┌─ MATERIAL SUPPLIED

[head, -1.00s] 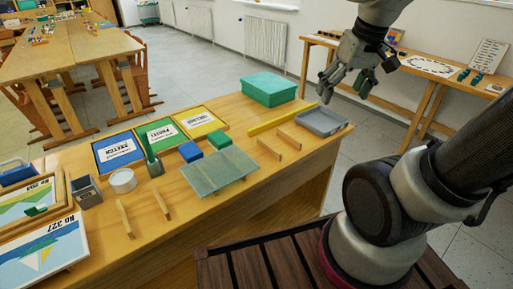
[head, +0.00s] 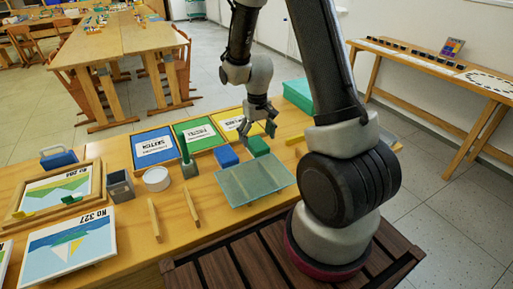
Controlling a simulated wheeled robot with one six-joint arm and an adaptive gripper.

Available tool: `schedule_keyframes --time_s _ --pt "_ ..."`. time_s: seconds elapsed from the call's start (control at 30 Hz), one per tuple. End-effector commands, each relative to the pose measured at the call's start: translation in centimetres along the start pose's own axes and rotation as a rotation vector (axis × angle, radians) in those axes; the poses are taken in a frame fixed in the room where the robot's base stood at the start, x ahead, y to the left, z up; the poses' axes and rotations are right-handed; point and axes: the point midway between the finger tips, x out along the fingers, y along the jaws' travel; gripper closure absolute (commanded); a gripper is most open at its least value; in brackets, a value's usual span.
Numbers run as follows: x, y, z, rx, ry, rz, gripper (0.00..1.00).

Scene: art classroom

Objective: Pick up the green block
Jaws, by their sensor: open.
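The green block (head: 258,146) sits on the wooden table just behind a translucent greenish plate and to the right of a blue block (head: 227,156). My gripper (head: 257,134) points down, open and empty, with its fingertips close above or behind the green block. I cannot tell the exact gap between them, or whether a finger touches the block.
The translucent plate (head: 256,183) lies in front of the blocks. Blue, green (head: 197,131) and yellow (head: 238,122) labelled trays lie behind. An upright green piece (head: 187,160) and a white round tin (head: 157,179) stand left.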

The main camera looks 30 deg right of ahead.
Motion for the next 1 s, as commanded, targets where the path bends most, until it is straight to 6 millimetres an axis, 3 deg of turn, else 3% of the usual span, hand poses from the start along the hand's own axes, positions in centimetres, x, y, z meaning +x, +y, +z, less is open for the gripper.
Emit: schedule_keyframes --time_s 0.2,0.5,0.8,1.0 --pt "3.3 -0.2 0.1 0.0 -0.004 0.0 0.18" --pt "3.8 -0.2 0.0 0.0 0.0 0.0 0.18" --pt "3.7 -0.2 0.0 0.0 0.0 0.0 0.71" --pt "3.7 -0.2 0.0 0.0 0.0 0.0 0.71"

└─
┌─ MATERIAL SUPPLIED

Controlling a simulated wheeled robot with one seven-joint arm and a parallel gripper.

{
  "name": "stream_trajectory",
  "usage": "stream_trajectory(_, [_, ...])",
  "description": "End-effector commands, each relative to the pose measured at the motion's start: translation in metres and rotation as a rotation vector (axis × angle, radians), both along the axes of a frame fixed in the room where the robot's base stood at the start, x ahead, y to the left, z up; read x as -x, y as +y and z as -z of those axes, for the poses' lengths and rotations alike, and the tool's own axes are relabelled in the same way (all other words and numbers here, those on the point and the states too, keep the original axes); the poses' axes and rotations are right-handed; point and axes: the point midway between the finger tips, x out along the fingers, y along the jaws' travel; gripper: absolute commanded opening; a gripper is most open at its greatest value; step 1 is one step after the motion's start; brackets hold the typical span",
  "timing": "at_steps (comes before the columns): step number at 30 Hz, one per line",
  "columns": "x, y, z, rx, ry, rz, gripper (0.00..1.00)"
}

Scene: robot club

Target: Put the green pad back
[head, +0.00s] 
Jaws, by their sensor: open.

└─

Gather and copy every line of the data in which the string "Scene" is found.

FULL SOLUTION:
Scene: art classroom
Scene: robot club

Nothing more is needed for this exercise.